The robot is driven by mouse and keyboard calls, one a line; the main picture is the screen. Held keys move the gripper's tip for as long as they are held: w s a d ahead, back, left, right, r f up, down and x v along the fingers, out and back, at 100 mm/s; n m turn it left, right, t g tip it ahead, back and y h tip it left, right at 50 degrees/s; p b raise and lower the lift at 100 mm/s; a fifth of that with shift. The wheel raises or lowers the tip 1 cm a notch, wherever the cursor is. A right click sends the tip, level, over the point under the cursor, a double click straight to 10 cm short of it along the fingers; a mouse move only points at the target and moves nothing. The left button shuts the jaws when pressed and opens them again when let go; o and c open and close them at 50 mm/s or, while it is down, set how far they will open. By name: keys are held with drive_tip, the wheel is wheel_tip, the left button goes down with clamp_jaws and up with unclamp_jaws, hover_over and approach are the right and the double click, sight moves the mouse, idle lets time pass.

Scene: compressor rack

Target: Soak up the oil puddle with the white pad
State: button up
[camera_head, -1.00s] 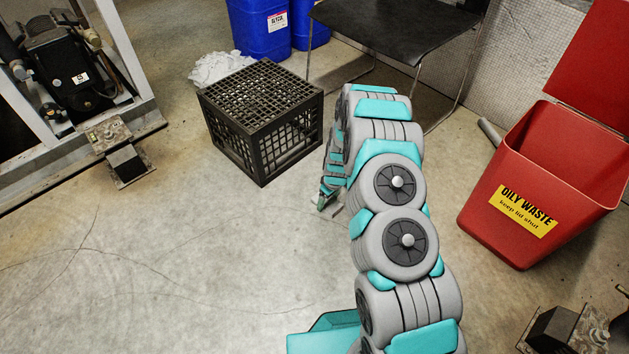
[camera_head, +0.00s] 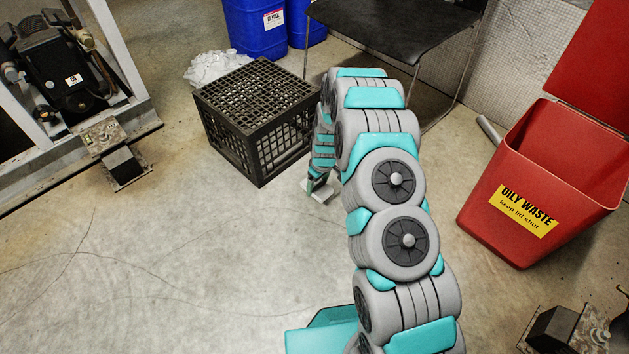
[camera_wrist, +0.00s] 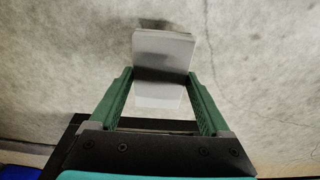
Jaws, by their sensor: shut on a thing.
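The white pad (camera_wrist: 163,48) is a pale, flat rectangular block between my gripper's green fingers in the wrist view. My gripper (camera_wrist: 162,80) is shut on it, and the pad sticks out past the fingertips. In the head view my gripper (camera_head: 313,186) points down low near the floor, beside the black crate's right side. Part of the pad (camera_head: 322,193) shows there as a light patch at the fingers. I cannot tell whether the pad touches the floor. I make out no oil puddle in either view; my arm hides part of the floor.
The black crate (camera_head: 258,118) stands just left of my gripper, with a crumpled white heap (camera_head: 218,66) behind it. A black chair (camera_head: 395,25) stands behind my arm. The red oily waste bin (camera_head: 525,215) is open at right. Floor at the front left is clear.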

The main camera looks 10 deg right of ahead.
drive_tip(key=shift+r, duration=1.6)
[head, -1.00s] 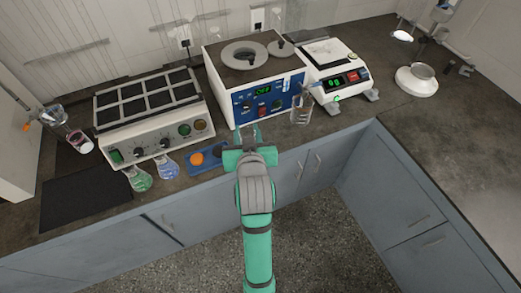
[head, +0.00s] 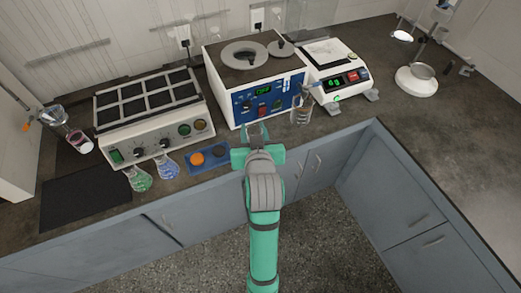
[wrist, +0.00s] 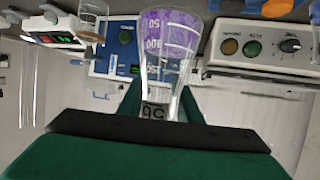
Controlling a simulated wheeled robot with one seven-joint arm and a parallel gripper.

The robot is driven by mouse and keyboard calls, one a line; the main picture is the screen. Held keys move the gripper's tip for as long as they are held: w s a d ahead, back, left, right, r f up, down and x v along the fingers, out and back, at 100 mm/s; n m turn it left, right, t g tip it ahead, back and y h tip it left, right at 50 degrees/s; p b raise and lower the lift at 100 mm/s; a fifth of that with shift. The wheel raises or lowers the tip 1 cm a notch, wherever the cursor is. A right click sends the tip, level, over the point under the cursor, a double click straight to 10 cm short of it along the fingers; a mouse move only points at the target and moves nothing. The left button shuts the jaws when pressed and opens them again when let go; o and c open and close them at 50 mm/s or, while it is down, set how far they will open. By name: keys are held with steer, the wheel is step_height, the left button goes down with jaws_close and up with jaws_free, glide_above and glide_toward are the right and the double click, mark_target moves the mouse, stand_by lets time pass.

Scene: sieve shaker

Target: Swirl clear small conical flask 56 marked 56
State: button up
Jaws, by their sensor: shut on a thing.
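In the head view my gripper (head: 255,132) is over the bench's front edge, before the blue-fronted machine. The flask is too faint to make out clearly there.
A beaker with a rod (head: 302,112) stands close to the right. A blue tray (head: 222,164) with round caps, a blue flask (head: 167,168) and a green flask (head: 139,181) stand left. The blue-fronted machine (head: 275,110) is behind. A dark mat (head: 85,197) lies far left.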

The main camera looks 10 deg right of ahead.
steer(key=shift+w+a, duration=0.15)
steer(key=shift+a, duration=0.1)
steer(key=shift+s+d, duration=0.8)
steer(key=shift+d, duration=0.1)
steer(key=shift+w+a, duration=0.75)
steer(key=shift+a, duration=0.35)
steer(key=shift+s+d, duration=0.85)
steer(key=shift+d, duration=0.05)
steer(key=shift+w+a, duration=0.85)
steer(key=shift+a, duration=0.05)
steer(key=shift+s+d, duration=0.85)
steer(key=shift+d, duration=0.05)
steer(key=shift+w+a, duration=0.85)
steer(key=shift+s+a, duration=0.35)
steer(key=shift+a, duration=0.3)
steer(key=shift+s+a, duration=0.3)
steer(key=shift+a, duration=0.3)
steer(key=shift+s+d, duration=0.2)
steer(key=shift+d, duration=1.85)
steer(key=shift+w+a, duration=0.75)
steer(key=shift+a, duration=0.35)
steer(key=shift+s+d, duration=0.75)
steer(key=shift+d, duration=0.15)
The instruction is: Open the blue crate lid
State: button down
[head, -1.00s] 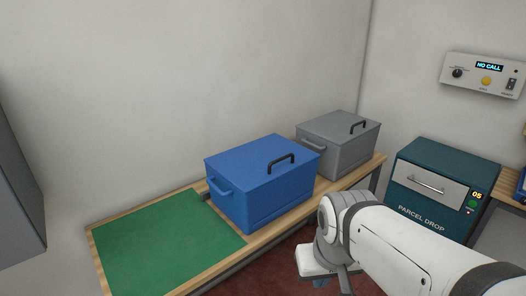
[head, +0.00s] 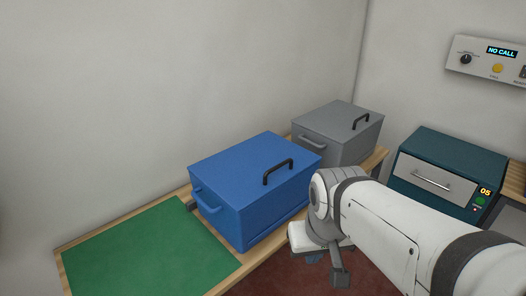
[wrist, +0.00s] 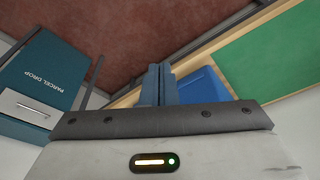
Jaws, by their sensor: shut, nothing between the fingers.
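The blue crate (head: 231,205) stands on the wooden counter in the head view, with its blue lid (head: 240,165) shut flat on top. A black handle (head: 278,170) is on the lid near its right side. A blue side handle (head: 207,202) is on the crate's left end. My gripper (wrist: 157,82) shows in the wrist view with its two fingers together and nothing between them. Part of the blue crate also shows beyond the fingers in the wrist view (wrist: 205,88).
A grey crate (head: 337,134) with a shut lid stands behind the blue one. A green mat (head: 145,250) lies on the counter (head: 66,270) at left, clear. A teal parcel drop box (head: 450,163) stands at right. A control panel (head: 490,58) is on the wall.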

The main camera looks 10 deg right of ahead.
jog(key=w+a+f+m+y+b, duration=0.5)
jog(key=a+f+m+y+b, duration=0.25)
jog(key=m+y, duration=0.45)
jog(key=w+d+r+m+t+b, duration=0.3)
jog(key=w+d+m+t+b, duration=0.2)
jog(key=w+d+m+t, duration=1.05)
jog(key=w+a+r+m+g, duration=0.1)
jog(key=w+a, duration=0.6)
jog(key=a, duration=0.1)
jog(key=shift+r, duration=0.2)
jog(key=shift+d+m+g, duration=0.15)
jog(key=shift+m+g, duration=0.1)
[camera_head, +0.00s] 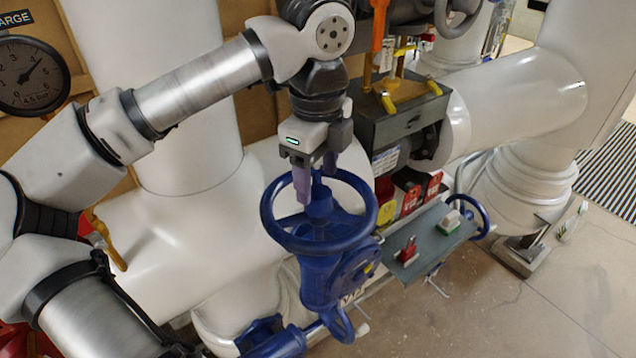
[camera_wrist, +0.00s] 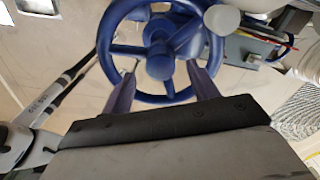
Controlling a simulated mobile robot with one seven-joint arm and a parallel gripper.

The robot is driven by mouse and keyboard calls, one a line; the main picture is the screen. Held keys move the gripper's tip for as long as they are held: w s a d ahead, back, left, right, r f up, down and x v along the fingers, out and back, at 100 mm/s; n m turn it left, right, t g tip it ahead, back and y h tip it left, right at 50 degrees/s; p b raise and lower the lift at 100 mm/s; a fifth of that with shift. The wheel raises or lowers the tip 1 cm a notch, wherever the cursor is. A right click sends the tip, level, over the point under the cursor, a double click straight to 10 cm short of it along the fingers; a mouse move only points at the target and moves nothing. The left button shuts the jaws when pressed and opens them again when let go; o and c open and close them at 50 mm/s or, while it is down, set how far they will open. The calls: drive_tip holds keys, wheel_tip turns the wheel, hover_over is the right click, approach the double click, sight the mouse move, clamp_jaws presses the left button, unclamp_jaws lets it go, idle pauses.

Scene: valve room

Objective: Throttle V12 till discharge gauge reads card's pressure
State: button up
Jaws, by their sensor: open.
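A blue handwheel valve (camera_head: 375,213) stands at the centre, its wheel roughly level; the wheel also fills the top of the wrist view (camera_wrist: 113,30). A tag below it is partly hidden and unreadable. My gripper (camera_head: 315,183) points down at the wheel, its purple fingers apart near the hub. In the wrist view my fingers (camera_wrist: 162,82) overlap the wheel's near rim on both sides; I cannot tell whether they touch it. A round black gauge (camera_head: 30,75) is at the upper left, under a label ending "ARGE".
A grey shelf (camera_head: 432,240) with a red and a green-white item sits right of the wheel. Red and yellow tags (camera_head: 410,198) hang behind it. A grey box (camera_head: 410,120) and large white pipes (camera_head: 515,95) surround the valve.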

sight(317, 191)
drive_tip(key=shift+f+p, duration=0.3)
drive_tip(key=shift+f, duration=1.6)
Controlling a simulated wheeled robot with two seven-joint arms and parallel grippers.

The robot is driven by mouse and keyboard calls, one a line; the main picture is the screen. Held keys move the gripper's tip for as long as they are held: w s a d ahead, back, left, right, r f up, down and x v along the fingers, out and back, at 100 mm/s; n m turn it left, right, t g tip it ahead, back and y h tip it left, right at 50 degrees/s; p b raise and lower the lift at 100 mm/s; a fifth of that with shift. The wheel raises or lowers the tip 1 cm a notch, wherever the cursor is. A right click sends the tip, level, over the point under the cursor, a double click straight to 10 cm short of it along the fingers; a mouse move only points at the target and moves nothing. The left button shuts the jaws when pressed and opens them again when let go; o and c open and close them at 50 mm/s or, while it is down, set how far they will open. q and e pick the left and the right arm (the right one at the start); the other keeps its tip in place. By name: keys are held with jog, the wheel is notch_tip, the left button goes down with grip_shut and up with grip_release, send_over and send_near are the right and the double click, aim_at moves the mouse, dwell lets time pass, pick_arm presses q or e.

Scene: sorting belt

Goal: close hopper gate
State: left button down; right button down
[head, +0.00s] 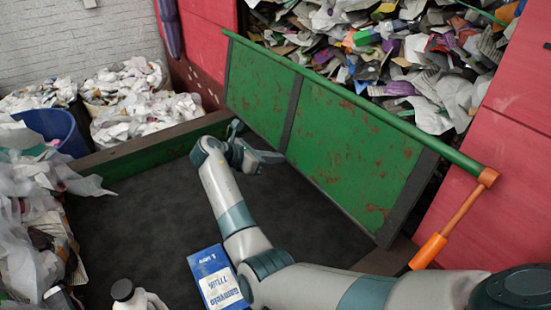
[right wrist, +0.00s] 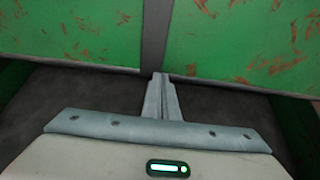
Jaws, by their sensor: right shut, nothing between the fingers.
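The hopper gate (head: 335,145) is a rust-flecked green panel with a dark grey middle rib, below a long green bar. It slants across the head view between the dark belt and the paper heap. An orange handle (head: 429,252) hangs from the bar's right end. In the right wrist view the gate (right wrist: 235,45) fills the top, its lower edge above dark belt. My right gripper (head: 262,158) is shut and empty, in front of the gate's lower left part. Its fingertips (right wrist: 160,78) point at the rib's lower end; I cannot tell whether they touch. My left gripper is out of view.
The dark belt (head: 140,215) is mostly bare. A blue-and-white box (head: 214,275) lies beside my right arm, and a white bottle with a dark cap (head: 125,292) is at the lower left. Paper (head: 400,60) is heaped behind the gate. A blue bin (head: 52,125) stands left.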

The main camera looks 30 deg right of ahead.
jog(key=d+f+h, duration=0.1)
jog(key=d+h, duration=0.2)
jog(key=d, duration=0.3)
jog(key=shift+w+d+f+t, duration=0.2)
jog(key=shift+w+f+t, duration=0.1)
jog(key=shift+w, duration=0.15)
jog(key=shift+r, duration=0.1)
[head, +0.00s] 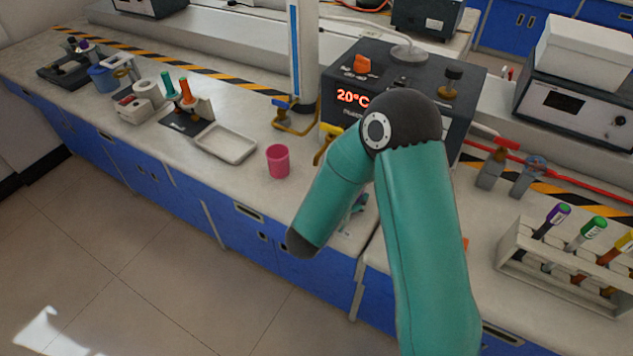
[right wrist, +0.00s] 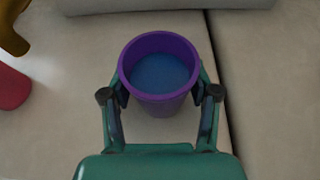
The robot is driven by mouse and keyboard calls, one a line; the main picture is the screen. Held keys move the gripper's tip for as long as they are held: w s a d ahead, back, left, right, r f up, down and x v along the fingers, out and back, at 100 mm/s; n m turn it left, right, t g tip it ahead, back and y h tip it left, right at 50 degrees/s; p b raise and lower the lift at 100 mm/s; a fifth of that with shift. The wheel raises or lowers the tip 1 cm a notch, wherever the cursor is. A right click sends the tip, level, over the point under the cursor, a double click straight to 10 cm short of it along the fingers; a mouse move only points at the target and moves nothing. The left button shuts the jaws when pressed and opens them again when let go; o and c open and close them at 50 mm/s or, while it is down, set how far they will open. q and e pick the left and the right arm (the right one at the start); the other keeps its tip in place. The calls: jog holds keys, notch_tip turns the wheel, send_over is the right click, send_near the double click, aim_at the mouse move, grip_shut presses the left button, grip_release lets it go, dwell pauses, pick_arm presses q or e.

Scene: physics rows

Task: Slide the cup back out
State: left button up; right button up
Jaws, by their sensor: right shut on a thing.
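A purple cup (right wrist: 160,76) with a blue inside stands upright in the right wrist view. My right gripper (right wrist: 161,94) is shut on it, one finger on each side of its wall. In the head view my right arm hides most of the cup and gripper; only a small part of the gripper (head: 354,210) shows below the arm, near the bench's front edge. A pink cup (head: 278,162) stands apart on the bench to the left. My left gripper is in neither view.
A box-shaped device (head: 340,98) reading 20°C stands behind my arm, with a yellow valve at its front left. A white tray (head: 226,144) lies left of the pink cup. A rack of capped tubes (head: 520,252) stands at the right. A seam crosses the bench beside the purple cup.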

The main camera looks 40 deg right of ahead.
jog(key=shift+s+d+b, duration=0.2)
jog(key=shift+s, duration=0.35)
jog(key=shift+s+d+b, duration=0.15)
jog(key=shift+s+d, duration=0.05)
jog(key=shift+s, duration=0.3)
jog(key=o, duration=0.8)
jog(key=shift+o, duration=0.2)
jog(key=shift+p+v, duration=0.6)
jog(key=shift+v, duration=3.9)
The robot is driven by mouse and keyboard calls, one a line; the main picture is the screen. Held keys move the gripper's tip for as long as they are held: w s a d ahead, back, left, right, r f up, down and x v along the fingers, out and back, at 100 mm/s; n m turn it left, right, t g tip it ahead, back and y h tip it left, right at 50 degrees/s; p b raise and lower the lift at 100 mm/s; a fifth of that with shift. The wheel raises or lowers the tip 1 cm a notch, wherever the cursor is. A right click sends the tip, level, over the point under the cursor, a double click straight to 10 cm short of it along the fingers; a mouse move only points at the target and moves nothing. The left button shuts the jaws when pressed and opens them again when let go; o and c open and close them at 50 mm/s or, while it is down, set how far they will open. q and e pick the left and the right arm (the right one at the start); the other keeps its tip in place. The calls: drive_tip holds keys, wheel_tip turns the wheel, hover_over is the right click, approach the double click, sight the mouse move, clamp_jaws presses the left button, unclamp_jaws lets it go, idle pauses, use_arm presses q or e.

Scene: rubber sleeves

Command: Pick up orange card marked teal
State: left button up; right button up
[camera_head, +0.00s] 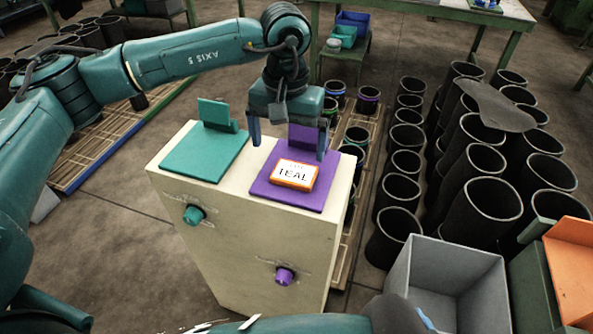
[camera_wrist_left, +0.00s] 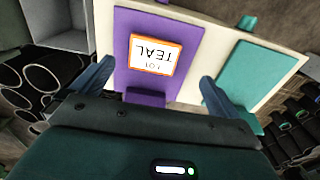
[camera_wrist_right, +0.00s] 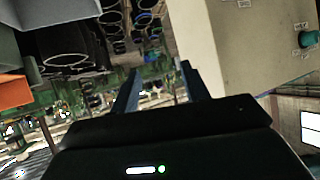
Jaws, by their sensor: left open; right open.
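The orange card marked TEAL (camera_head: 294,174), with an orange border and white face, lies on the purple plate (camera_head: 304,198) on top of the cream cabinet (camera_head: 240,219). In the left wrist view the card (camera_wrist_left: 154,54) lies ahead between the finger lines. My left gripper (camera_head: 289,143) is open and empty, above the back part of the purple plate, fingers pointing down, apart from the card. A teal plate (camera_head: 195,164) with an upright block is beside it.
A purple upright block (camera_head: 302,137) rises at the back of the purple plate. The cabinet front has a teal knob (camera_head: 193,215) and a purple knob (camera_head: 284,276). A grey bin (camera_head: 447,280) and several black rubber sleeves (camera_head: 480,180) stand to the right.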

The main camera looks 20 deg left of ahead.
=-=-=
Within the listing above, find every line containing the string "Controlling" and return it.

Controlling a simulated wheeled robot with one seven-joint arm and a parallel gripper.
Controlling a simulated mobile robot with one seven-joint arm and a parallel gripper.
Controlling a simulated wheeled robot with two seven-joint arms and parallel grippers.

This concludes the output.